Your lily may die back after planting. If this happens, cut down the top of the plant. Sometimes a lily will bloom again before dying back, but it’s more common for the bulb to remain dormant. A layer of extra mulch each fall will help your lily go through our cold winter. Remove the extra mulch once you see new growth in the spring.

The lilies that are sold in stores at Easter time are grown under carefully controlled conditions so they will be in bloom in the springtime. You can expect your landscape lily to bloom in mid-summer.

I’ve seen someone’s cat in my garden this spring. It looks like it’s been digging in the beds and doing its business. What can I do?

The loose, level soil of a garden bed can be too attractive for a cat to resist, and once a cat discovers your garden, it will want to return again and again, even year after year.

Once watered in and soil settled …

You’ll want to take your rake and see if you can rake out the droppings and remove them from the garden. After that, you’ll need to cover the beds with something to discourage the cat until you’re ready to plant your garden.

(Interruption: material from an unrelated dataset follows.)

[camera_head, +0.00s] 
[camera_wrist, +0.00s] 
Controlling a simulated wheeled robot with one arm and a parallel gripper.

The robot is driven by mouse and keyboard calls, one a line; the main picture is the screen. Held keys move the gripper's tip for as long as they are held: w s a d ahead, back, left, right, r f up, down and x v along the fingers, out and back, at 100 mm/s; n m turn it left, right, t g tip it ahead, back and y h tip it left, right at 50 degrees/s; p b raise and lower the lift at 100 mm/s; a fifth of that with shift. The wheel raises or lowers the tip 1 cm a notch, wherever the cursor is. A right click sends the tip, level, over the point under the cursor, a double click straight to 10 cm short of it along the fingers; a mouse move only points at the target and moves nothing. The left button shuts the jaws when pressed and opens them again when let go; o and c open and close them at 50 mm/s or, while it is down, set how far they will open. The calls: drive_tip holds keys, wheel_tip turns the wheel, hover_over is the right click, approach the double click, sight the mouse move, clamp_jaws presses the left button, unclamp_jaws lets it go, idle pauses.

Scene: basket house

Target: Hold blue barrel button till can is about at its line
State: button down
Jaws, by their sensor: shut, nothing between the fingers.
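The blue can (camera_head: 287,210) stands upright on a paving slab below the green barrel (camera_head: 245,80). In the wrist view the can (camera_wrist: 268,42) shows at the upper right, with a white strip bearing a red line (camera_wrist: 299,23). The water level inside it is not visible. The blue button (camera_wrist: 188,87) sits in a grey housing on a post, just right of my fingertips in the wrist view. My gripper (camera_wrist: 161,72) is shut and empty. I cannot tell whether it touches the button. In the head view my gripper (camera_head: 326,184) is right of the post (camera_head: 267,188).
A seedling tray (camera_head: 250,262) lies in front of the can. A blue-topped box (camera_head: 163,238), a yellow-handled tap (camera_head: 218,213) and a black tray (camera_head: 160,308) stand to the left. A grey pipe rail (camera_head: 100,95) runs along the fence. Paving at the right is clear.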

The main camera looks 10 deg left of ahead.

A weed mat, newspapers weighed down with rocks or boards, chicken wire or even strategically placed tomato cages can do the job. Anything that makes it hard for a cat to dig and then comfortably sit will do the job.

Since you know you’ve had a cat doing its business in your garden, don’t forget to wash your hands after working in the garden, even if you wore gardening gloves. Also, thoroughly rinse the vegetables that you harvest from the garden.

It’s especially important to protect your garden once you’ve planted your seeds, so that cats don’t dig and scratch in your seedbed, turning up and scattering your seeds. Once you have your veggies up and growing so there is less open space in your garden and the soil has been watered and settled, your garden will be less inviting as a litterbox, but you may find that cats still come to rest in the shade of your taller plants.